First, build the Perfetto tools from source in a separate directory.

git clone https://android.googlesource.com/platform/external/perfetto -b v33.1 && cd perfetto
tools/install-build-deps
tools/gn gen --args='is_debug=false' out/x
tools/ninja -C out/x tracebox traced traced_probes perfetto

Make sure that scip-clang is built in release mode (using --config=release).

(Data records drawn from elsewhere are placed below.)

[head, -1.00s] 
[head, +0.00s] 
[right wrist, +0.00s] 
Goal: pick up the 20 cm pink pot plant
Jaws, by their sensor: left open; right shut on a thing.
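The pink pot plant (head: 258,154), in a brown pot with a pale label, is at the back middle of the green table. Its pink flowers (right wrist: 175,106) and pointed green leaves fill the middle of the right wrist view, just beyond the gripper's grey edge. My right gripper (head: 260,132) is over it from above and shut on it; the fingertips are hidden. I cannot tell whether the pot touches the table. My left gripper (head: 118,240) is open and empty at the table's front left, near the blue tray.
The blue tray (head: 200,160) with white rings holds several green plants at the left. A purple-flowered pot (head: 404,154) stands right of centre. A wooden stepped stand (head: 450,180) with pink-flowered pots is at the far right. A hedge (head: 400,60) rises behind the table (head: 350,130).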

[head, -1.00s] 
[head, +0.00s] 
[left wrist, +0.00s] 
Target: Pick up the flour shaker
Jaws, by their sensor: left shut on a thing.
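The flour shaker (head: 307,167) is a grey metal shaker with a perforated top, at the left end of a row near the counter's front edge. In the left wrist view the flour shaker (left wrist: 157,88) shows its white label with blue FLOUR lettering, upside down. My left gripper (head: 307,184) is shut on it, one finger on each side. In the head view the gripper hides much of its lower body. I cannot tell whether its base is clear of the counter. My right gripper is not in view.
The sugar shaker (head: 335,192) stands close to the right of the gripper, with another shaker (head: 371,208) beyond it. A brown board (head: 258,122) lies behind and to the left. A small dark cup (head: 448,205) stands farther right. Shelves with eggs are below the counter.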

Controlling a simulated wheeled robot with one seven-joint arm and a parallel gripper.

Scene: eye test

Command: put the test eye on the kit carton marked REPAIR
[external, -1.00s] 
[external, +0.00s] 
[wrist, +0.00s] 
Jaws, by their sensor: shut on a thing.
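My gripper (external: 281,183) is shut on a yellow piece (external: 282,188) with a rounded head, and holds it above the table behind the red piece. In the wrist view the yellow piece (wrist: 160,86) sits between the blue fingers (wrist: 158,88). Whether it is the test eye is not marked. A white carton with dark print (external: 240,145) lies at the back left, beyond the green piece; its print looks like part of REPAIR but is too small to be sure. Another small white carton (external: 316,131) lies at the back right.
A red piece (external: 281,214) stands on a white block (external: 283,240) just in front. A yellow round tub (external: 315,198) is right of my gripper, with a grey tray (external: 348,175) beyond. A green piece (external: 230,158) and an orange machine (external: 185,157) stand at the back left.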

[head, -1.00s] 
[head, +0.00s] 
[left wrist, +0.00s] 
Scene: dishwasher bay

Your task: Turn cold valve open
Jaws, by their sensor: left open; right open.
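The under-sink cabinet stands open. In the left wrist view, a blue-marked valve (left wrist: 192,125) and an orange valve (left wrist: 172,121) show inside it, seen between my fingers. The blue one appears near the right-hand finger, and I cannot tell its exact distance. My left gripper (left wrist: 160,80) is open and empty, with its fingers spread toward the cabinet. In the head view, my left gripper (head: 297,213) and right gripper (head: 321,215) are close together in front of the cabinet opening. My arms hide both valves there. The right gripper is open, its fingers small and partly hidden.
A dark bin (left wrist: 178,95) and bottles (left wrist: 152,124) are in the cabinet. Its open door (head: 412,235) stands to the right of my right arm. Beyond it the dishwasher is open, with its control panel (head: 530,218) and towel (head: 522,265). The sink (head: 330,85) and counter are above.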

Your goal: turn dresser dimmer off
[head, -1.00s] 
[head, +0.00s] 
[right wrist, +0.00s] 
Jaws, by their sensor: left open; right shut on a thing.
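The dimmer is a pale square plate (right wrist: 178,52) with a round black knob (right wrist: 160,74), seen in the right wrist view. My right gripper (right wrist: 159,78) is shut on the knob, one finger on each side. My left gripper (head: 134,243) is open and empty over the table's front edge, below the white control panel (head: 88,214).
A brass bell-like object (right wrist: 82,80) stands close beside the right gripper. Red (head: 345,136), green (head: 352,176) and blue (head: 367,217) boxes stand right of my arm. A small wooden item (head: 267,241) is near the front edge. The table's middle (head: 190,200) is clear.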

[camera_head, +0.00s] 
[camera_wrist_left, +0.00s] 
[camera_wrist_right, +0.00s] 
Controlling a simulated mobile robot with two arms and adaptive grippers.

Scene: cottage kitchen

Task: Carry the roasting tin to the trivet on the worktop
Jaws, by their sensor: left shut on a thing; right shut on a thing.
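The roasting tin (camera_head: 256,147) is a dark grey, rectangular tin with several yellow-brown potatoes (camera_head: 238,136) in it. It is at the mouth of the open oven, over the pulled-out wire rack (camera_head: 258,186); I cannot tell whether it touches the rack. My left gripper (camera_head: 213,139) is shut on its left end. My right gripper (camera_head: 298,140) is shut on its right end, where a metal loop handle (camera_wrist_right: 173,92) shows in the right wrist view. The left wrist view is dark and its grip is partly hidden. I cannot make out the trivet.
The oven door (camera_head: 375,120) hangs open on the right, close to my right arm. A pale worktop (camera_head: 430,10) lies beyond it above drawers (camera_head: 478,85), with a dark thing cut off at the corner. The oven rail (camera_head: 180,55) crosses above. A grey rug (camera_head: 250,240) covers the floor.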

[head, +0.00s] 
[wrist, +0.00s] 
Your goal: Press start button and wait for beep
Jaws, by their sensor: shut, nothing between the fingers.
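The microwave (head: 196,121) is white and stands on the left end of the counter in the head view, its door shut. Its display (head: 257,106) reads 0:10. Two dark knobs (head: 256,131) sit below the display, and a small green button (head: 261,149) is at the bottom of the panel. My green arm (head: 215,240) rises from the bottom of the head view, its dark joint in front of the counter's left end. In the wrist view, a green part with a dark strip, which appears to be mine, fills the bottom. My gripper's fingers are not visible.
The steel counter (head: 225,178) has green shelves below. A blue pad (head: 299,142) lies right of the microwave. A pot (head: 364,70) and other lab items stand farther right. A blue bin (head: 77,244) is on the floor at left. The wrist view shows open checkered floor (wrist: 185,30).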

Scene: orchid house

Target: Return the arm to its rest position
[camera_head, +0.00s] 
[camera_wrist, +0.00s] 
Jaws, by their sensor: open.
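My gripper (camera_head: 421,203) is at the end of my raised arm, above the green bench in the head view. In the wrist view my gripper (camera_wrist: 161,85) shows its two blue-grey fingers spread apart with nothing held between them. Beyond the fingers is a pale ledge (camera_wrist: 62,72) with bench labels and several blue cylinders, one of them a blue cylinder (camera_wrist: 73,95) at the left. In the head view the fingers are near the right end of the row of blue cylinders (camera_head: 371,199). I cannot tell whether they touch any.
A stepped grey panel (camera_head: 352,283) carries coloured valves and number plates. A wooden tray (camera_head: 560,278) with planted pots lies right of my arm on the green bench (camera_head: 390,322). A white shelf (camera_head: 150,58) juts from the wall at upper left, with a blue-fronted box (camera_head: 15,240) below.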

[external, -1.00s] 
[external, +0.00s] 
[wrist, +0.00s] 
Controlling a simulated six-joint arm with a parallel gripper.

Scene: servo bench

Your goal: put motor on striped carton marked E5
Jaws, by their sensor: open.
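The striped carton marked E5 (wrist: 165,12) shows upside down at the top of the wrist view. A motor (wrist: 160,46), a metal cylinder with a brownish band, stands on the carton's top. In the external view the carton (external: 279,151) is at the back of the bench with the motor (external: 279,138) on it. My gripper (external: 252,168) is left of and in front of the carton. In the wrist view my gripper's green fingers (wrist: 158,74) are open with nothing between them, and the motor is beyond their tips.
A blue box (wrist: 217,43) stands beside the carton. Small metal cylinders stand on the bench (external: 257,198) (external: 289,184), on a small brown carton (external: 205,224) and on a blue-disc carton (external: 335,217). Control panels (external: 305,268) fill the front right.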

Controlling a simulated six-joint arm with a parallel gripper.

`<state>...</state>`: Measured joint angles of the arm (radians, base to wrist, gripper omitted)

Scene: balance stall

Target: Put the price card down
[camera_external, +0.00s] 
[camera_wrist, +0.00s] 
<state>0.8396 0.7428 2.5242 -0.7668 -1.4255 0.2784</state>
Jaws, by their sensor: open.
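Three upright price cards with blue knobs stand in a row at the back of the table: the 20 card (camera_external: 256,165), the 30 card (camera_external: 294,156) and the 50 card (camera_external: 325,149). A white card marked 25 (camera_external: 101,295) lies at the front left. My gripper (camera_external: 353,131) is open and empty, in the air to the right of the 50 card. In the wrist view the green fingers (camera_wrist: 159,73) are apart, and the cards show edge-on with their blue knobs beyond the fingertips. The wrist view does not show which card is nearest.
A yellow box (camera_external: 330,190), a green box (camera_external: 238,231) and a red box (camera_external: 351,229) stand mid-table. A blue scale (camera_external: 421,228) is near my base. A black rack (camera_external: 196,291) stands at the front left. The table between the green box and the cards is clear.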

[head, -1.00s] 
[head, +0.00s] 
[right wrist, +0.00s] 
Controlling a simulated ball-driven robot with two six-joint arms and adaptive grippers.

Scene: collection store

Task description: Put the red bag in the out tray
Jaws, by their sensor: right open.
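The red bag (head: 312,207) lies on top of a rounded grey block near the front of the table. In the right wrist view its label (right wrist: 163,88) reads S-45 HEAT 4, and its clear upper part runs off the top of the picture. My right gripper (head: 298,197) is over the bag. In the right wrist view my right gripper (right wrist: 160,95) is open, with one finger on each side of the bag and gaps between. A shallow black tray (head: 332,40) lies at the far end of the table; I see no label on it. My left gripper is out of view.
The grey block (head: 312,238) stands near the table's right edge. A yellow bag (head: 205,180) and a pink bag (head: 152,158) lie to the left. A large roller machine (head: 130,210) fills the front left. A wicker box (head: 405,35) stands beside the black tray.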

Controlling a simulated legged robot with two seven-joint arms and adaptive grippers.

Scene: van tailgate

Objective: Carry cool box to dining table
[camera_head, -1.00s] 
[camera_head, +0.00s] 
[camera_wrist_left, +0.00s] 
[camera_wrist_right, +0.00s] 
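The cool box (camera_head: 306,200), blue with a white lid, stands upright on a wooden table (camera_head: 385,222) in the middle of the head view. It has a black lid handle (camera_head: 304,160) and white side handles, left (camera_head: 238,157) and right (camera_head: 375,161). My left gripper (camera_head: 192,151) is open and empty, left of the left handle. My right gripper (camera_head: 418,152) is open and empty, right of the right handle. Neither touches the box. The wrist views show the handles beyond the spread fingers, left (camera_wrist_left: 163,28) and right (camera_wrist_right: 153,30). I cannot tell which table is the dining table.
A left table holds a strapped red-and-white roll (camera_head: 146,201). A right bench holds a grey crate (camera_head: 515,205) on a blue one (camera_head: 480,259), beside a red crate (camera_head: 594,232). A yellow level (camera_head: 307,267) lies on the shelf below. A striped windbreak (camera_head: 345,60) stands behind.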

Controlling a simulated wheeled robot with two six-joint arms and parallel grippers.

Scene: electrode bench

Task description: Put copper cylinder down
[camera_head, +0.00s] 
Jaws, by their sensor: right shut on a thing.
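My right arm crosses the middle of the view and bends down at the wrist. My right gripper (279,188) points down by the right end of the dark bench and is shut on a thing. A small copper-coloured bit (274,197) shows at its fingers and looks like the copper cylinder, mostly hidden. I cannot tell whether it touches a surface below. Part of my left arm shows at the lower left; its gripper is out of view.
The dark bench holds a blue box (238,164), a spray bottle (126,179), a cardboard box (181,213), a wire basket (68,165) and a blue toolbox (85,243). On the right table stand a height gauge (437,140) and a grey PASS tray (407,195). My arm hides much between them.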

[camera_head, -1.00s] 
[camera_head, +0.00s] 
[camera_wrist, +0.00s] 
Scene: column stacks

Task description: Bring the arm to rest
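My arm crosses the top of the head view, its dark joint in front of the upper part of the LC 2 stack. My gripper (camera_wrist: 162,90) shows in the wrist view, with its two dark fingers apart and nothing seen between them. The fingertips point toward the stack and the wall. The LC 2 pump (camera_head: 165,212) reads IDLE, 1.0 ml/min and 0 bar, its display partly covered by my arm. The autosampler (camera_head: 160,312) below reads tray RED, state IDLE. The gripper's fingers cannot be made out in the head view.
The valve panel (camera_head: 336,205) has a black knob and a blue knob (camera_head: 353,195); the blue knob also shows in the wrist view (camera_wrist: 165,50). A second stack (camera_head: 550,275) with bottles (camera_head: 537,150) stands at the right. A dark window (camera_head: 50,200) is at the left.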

In two different TTYs (e.g. tmux panes or iTerm tabs), start traced and perfetto respectively:

# Terminal 1
out/x/traced

# Terminal 2
out/x/perfetto \
  --txt --config ~/Code/scip-clang/tools/long_trace.pbtx \
  --out "trace_$(date '+%Y-%m-%d_%H:%M:%S').pb"

Run the scip-clang invocation as usual in a separate terminal.

Once the scip-clang invocation ends, kill the running perfetto process, to flush any buffered data.

Open the saved trace file using the online Perfetto UI.

Publishing releases

  1. Manually double-check that indexing works on one or more large projects.
  2. Land a PR with the following:
  3. Once the PR is merged to main, run:
    NEW_VERSION="vM.N.P" bash -c 'git checkout main && git tag "$NEW_VERSION" && git push origin "$NEW_VERSION"'

The release workflow can also be triggered against any branch in a "dry run" mode using the GitHub Actions UI.

Implementation notes

Some useful non-indexer specific logic is adapted from the Sorbet codebase and is marked with a NOTE(ref: based-on-sorbet).

In particular, we reuse the infrastructure for ENFORCE macros, which are essentially assertions which are instrumented so that the cost can be measured easily. We could technically have used assert, but having a separate macro makes it easier to change the behavior in scip-clang exclusively, whereas there is a greater chance of mistakes if we want to separate out the cost of assertions in Clang itself vs in our code.

Notes on Clang internals

See docs/SourceLocation.md for information about how source locations are handled in Clang.